Recent developments in information science indicate that a structured, well-defined NL feedback in addition to the usual graphical representations of (sub)domains enhances the mutual understanding between users and analysts significantly. Especially the NIAM specification method, developed bij Nijssen and Halpin, makes extensive usage of NL during the first stages of the analysis. However, as soon as the graphical representation of the (sub)domain has been created, this NL feedback will be lost for the best part, since NIAM does not provide for the capture of all "hidden" semantics in NL.

Target

My project aims at specifically capturing and storing the structured NL sentences that were used for the NIAM schematics, storing them in a Lexicon together with pre-existing words and sentences, and keeping this information during the course of the whole project. The Lexicon is not a simple store for NL utterances. It contains all information of the equivalent NIAM diagrams, so that it can be used to create NL representations of these diagrams. Additionally, the Lexicon defines all used words in terms of other, more common words, so that it facilitates mutual understanding between different semantical communities. As such, it embraces the data dictionary often found in larger organisations. Because the Lexicon is formal, it can also be queried, and used to detect inconsistencies and overlaps between concepts in an early stage of the analysis.

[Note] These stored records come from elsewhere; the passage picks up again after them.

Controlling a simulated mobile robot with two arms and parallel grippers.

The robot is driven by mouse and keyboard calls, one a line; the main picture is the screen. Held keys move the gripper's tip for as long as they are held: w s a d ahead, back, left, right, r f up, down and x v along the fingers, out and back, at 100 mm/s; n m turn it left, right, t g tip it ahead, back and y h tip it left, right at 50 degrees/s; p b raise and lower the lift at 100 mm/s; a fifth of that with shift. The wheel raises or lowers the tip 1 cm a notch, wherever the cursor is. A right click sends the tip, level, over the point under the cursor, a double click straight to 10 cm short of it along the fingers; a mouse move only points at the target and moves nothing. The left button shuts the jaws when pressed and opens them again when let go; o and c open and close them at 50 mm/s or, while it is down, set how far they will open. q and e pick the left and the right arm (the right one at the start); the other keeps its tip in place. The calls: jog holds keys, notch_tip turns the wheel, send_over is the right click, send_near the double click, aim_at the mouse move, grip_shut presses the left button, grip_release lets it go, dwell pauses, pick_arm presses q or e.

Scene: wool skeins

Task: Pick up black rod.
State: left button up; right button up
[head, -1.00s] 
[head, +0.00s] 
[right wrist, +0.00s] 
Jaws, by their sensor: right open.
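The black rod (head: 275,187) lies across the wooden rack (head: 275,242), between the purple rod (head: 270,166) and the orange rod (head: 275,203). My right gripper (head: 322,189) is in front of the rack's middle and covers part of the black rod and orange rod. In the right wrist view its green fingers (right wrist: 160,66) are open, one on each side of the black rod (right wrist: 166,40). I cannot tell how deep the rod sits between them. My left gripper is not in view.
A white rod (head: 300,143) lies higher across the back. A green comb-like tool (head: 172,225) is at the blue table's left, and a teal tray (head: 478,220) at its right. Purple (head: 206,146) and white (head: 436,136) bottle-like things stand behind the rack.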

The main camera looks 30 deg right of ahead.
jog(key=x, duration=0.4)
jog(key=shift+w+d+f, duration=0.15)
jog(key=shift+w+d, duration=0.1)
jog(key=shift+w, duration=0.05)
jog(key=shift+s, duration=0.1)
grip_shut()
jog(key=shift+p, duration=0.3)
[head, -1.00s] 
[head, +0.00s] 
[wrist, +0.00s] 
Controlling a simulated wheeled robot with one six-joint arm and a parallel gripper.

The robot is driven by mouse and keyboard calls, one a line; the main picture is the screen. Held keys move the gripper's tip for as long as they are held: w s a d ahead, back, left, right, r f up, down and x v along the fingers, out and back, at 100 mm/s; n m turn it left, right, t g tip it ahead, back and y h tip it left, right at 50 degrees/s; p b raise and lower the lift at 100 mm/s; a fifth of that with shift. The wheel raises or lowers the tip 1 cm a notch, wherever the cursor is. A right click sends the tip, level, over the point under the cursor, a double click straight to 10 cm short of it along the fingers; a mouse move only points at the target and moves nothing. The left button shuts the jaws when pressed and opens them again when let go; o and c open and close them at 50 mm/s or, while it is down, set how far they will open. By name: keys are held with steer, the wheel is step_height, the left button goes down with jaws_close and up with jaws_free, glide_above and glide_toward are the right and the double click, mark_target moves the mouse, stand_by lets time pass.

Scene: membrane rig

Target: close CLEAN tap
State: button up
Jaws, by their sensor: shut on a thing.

I try not to tie myself to any formal representation language that needs to be learned in order to work with the Lexicon. This rules out directly using any of the currently available linguistic models, since they all are too complicated and often too expressive. I do not try to capture all underlying semantics of an utterance, since in my opinion much of the knowledge in language is implicitly available in human minds already. I only look for definitions of knowledge that differs between humans. The Lexicon therefore aims at a clear structure that can be readily understood, although not necessarily produced, by the domain specialists, so that they can help the analyst directly with the building of their domain model.

The Lexicon

Basic building blocks of the Lexicon are concepts, facts, lexicals, and names, all of which can be found in NIAM diagrams. Additionally, the Lexicon provides for a feature inheritance mechanism, which cuts out overlap between concepts and facts. Standard NIAM constraints are included, as well as non-standard constraints that NIAM cannot graphically represent. For the storage of constraints and triggers, the Lexicon uses a subset of the linguistic theory of Functional Grammar, which is called CPL. CPL itself is too complex for direct usage, but since it is based on an NL formalism, CPL can easily be mapped to NL for direct feedback.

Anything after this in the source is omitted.